Search JTA's historical archive dating back to 1923

Sharon Faces Down Likud Faithful at Debate on Disengagement Plan

January 7, 2004
See Original Daily Bulletin From This Date

“I decide, and I will execute.”

Prime Minister Ariel Sharon’s go-it-alone declamation this week might have sent shivers down the spines of Palestinians, Israel’s left wing and international peace brokers — if it had been directed at any of them.

Instead, it was a message to the faithful of Sharon’s own Likud Party, as the prime minister made clear that party tradition would not dissuade him from his new, unilateralist road to Israeli-Palestinian peace.

There were plenty of hecklers in the audience of 3,000 at the Likud Party Central Committee’s convention in Tel Aviv on Monday. They jeered and whistled when their septuagenarian leader finally walked to the podium after sitting and listening to two hours’ worth of speeches by party members, many of whom denounced his plans.

Sharon appeared unfazed by the catcalls.

“My disengagement plan is the best plan for our security,” Sharon said, referring to a plan he outlined last month that envisions unilateral separation from the Palestinians should the U.S.-led “road map” peace plan fail.

Sharon’s plan would involve withdrawing some Israeli troops and removing some Jewish towns from the West Bank and Gaza Strip. Many Likud stalwarts have reacted to the proposal with frustration and anger.

On Monday, at Sharon’s first appearance before Likud faithful since he announced the plan, the prime minister stood his ground.

“This is my plan and I will see it carried out,” Sharon proclaimed.

On Tuesday, Israel’s Ma’ariv newspaper reported that 28 illegal settlement outposts housing about 400 West Bank settlers have been slated for removal as part of Israel’s obligations under the road map.

When Deputy Prime Minister Ehud Olmert first publicly floated the idea of a partial withdrawal from the disputed territories, some Likud veterans cried foul. They had assumed their party was committed to the dream of Greater Israel, encompassing the West Bank and Gaza Strip — parts of the biblical Land of Israel captured in 1967 from Egypt and Jordan.

They used the convention as an opportunity to tell Sharon what they thought, with many lamenting that the party had adopted what they said was a left-wing political platform.

“How are you any different from the Labor Party?” settlement activist Moshe Feiglin asked in his address to the convention.

An audience member wearing a crocheted yarmulke and sporting a beard held aloft a sign reading, “The Sharon Plan Rewards Terror,” the text forming a portrait of Palestinian Authority President Yasser Arafat.

Several Sharon stalwarts considered the sign overkill and scuffled with the protestor until the sign lay in tatters.

But the tension-filled scene was par for the course in a central committee that tends to be more radical than the Likud rank and file.
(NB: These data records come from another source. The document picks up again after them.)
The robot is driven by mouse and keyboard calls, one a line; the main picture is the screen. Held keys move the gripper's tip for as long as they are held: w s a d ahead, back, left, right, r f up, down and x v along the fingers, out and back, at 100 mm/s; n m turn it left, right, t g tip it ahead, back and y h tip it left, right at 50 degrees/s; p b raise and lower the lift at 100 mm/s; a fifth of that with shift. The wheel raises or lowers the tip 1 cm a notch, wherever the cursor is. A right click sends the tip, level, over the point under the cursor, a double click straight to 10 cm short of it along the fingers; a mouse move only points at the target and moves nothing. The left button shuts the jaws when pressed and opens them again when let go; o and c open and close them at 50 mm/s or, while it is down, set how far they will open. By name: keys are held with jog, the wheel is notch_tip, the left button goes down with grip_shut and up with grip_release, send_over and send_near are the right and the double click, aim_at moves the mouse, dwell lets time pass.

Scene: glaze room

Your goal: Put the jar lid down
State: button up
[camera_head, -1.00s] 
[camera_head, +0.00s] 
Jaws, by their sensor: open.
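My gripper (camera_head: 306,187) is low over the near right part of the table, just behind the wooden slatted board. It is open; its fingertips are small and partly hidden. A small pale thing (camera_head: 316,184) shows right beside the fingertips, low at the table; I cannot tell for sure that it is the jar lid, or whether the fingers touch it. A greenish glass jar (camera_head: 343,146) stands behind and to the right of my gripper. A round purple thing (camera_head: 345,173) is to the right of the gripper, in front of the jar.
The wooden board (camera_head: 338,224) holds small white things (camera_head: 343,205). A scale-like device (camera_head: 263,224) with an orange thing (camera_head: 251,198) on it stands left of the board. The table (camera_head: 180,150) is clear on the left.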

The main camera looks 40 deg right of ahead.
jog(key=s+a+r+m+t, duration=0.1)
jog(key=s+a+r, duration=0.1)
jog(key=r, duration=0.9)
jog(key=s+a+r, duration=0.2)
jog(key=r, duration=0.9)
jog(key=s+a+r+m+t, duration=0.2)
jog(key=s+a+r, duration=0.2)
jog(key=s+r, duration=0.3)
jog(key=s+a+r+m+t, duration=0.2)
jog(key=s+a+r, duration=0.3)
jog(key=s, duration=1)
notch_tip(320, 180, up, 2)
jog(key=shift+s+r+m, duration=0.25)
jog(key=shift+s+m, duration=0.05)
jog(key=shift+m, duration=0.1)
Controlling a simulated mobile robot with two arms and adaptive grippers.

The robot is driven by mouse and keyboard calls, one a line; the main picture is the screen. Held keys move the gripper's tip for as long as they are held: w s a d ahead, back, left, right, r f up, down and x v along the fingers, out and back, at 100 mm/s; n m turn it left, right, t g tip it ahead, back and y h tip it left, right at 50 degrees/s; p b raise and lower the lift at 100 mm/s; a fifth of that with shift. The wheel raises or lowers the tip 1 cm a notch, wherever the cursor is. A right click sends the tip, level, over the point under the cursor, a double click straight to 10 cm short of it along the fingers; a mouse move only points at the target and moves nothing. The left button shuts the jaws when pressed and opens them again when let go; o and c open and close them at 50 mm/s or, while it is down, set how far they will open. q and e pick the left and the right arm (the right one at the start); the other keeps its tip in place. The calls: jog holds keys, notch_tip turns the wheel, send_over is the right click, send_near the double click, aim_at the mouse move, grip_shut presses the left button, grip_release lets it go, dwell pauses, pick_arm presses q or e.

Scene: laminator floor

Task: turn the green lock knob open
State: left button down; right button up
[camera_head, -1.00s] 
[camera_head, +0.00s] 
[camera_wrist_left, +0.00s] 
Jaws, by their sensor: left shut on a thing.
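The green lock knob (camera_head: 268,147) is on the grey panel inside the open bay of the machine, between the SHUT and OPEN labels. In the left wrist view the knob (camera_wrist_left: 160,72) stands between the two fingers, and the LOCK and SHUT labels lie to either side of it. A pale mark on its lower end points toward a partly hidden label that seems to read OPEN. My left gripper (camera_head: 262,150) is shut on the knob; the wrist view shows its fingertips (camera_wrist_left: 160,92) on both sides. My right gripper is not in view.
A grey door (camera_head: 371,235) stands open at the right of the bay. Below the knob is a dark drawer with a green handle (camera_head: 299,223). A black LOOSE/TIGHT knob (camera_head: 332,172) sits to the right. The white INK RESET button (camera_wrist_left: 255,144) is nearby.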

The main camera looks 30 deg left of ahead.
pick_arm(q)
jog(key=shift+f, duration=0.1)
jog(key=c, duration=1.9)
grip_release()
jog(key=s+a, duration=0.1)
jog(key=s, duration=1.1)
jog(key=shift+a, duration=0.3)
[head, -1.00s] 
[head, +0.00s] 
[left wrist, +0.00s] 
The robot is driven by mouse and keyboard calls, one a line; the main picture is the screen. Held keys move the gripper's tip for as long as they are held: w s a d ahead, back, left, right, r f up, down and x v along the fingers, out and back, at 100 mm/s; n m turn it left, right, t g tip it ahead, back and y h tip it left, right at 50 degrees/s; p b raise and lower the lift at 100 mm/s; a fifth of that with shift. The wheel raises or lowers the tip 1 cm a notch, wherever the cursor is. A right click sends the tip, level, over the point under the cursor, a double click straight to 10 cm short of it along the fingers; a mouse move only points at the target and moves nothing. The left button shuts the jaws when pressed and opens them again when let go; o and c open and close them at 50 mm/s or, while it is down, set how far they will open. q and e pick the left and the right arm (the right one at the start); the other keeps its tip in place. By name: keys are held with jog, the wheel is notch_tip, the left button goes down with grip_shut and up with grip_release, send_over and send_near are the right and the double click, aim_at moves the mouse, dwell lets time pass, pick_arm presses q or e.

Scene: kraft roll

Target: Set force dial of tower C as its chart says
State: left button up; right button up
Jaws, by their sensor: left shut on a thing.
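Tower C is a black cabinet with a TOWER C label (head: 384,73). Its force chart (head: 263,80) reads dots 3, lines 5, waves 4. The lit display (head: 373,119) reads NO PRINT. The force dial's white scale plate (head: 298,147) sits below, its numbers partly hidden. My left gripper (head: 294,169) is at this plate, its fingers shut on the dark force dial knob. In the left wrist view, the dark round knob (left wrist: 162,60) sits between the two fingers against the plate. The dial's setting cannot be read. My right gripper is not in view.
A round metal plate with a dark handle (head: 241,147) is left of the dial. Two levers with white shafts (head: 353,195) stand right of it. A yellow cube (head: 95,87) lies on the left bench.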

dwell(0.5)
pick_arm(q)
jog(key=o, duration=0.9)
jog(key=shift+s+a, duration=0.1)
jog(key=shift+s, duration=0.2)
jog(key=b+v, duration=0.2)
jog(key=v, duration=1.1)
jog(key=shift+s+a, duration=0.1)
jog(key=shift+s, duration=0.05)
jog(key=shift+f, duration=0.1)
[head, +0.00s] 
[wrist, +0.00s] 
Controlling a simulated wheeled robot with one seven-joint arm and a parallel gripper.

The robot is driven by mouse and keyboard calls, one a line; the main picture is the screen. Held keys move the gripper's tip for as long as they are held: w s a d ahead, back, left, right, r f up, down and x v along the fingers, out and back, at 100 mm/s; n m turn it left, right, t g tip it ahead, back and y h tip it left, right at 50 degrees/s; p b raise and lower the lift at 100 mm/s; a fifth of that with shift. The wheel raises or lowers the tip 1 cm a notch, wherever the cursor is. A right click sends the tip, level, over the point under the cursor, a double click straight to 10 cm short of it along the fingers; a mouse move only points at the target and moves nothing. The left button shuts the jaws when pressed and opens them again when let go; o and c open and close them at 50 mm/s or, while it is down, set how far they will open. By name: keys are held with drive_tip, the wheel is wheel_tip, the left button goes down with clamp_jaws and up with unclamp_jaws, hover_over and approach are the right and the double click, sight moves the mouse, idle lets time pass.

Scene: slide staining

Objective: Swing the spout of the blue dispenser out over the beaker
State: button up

Some observers said the demonstrations of support and protest at the convention were just that – – shows.

“The protests help him in Washington,” columnist Nahum Barnea wrote of Sharon in the Yediot Achronot newspaper. “The protests also improve Sharon’s standing in terms of Israeli public opinion. They portray him as a determined, unabashed leader who readily makes unpopular decisions.”

International opinion is no small matter for the Sharon government, particularly when it comes to Washington.

In a policy speech last month, Olmert grimly pointed out the public-relations benefit if Israeli troops and police square off against Jewish settlers when West Bank evacuations get under way.

“If the world sees the heart-rending difficulty of uprooting communities, we can expected a softening of demands on us,” Olmert said.

Meanwhile, the government has taken pains to rebut charges of concessions on another disputed front, the Golan Heights.

Despite recent overtures by Syrian President Bashar Assad, an Israeli Cabinet minister announced a program last week to boost the Golan’s Jewish population.

Sharon confidants, however, said no such plan had been approved.

Israel annexed the Golan in 1981, but prime ministers since have indicated a willingness to trade it to Syria, which held the Golan from 1946 until 1967, in return for peace.

“The Golan has been an inseparable part of the State of Israel since the days of Menachem Begin,” Agriculture Minister Yisrael Katz told the central committee at Monday’s convention. His invocation of Likud’s father superior elicited cheers from even the most disgruntled audience members.

“And no dictator who offers an embrace of peace with one hand, while with the other sending Lebanese and Palestinian terrorists to carry out attacks in Israel, will stop it,” Katz said.